- **DATA SEGMENT**

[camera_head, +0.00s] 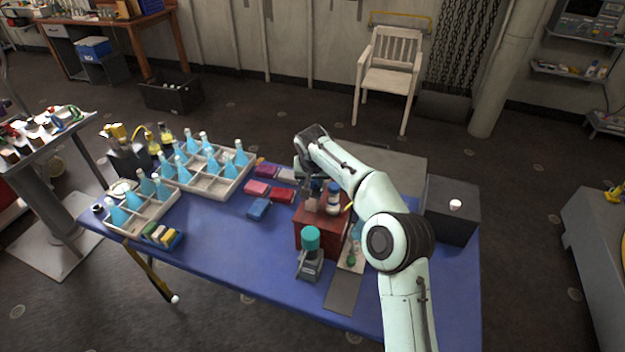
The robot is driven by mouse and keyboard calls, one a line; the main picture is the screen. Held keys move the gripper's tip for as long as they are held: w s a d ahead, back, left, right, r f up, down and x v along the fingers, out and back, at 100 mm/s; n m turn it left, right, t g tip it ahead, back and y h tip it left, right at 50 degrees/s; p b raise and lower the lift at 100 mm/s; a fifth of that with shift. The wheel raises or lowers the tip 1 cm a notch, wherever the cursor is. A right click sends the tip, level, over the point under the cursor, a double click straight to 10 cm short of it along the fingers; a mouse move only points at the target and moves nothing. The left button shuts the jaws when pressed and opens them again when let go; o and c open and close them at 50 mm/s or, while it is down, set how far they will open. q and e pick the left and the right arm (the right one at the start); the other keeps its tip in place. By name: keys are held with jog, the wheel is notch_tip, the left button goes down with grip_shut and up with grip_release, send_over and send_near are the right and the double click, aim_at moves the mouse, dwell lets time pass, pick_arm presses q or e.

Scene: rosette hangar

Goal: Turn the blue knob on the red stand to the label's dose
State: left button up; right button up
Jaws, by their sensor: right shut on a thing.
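The red stand (312,238) is a box on the blue table, right of the middle. My right arm reaches over it from the lower right, wrist bent down. My right gripper (314,205) is at the top of the stand, shut on what appears to be the blue knob, mostly hidden by the fingers. A small white bottle with a blue cap (333,198) is just right of the fingers. The knob's angle, its scale and the label's dose cannot be read from here. My left gripper is out of view.
A grey device with a teal top (310,242) stands close in front of the stand. White crates of blue bottles (205,182) fill the left.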

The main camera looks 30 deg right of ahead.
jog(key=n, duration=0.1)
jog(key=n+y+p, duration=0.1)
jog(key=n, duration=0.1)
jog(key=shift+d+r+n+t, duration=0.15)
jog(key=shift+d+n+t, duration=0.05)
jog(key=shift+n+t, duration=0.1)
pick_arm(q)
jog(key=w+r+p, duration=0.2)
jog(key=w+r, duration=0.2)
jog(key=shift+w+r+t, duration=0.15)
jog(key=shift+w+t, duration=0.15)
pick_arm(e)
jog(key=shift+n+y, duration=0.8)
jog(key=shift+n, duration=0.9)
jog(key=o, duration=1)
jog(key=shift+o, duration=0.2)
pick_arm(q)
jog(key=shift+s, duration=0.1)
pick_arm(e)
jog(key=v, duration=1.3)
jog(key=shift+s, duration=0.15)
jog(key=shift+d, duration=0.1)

- **WHAT TO WORK ON**
Reproduce nothing but the lines from the line containing "State: left button up; right button up" to the last line of the data, each exactly as written.

- **COMPLETED TASK**
State: left button up; right button up
Jaws, by their sensor: right shut on a thing.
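The red stand (312,238) is a box on the blue table, right of the middle. My right arm reaches over it from the lower right, wrist bent down. My right gripper (314,205) is at the top of the stand, shut on what appears to be the blue knob, mostly hidden by the fingers. A small white bottle with a blue cap (333,198) is just right of the fingers. The knob's angle, its scale and the label's dose cannot be read from here. My left gripper is out of view.
A grey device with a teal top (310,242) stands close in front of the stand. White crates of blue bottles (205,182) fill the left.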

The main camera looks 30 deg right of ahead.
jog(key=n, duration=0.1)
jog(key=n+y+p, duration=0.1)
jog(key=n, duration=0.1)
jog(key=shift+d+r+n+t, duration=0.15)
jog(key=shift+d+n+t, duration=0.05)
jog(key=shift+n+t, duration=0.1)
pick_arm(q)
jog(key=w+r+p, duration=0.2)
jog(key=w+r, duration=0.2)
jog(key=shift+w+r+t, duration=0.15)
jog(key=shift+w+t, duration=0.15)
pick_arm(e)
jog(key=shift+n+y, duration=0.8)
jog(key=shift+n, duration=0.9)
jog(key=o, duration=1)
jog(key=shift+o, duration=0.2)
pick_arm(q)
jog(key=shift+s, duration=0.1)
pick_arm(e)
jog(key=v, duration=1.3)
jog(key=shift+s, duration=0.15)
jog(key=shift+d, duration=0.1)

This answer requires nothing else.